— START DATA LINES —

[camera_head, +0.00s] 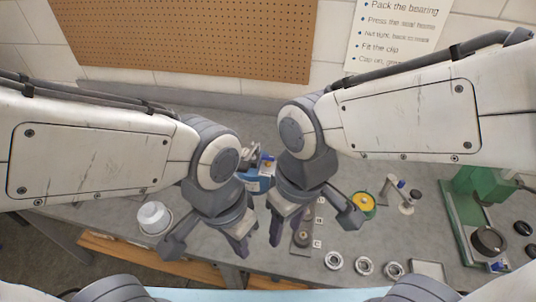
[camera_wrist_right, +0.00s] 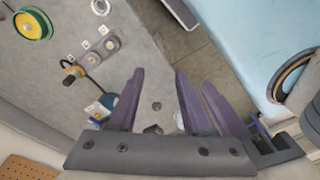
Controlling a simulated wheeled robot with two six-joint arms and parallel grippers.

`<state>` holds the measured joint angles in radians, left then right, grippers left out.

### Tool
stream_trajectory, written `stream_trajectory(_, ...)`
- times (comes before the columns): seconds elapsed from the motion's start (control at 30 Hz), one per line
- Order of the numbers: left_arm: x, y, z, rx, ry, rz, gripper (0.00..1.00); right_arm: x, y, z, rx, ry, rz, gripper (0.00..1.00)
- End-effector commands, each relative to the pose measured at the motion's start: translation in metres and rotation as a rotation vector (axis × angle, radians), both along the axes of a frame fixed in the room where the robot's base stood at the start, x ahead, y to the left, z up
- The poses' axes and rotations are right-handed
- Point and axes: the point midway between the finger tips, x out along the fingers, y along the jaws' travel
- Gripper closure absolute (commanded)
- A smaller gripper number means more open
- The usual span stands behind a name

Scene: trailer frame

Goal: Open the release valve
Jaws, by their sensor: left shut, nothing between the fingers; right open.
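No part is clearly marked as the release valve. A grey block with round knobs (camera_head: 302,236) lies on the bench beside small white labelled squares; it also shows in the right wrist view (camera_wrist_right: 100,50). Near it in that view is a black and orange lever-like part (camera_wrist_right: 73,74) with a dark cable. My left gripper (camera_head: 240,248) is shut and empty, left of the block. My right gripper (camera_head: 284,235) is open and empty just left of the block, its purple fingers (camera_wrist_right: 160,78) spread over the bench. The two grippers are close together and hide the bench below them.
A green and yellow spool (camera_head: 362,205), several metal rings (camera_head: 365,266) and a green press (camera_head: 460,215) are at right. A pegboard (camera_head: 190,40) hangs on the back wall.

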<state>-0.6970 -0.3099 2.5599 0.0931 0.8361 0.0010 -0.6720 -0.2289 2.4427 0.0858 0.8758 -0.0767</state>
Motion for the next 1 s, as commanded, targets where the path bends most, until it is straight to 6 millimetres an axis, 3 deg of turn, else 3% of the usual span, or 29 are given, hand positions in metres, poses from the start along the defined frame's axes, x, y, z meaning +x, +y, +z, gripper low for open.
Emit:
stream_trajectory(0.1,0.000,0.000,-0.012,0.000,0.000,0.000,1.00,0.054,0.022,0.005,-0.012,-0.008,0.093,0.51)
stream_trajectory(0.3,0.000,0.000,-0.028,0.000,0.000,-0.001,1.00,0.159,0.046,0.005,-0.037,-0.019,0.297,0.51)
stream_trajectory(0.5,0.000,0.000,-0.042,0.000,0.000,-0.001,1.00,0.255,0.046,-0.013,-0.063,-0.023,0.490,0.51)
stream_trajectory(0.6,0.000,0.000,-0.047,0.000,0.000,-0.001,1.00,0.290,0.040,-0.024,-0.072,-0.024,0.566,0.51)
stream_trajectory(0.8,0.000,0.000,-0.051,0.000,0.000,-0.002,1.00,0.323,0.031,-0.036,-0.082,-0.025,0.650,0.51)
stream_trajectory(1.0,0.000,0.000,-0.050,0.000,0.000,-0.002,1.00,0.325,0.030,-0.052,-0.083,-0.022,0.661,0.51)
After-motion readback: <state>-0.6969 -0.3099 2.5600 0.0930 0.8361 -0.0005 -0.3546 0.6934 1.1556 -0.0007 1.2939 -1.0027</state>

— END DATA LINES —

Return exactly the lines of the data, and only those, from the line with "Motion for the" through the last line, inclusive.

Motion for the next 1 s, as commanded, targets where the path bends most, until it is straight to 6 millimetres an axis, 3 deg of turn, else 3% of the usual span, or 29 are given, hand positions in metres, poses from the start along the defined frame's axes, x, y, z meaning +x, +y, +z, gripper low for open.
Emit:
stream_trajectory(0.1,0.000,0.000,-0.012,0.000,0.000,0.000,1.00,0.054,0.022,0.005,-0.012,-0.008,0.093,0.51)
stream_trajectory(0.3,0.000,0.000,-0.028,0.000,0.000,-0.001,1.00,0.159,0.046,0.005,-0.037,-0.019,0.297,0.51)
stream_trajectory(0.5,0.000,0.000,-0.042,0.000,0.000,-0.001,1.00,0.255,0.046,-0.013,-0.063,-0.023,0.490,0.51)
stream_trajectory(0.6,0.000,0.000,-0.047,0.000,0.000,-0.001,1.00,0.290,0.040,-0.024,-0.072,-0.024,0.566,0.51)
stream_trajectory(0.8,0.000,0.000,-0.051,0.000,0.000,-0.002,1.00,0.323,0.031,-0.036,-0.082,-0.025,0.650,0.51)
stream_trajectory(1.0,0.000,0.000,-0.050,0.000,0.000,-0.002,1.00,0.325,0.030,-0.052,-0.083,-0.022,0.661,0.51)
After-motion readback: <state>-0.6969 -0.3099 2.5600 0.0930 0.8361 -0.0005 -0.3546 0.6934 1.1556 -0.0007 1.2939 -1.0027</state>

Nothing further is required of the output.